The Greek composer Iannis Xenakis took off in a different direction. A mathematician and an architect, Xenakis was one of the first composers who took to "Musique Concrete" techniques - sound collages of recorded tape. Aside from his solo percussion pieces, his music is frankly ridiculous, as he wrote music based on mathematical formulas. Similar approaches were taken by Karlheinz Stockhausen, a controversial and influential figure in the sphere of electronic music, and who once wrote a string quartet where every instrument is lifted on a separate helicopter.
I give all these examples to illustrate one point: since Schoenberg, many composers have taken refuge in music that is of theoretical interest, but not traditional musical interest. Say what you want about Schoenberg, Webern, Boulez, and Xenakis, but their music is aesthetically unpleasing. They thought that there was nothing of strict musical interest left to say, and so they found their own paths.
These paths are now showing themselves to be dead ends. The same strict adherence to predefined sets of rules makes much "modern" music as boring and as aesthetically similar to music of the Classical era.

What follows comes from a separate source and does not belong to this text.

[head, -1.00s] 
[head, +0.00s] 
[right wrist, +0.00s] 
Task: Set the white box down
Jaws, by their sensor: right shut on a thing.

But it's not like all 20th-century composers took to serialism. Alfred Schnittke and György Ligeti were remarkably innovative and wrote significant pieces without adhering to the strict serialism that had gripped much of the classical music cognoscenti. Schnittke likened his departure as getting off an overcrowded train, and Ligeti mercilessly parodied his fellow composers in his Poème Symphonique for 100 metronomes.
Other composers, such as Henryk Górecki, Lowell Liebermann, Einojuhani Rautavaara, and John Corigliano have abandoned serialism in favor of a return to late Romanticism, a kind of musical reboot. They all have written music of musical and theoretical interest. Even Krzysztof Penderecki, a noted avant-garde composer who gained fame through his manic pieces for string orchestra (Threnody for the Victims of Hiroshima and Polymorphia among them), abandoned that style, saying that we "must go back to Mahler and start over."
Suffice it to say that I very much agree with Penderecki.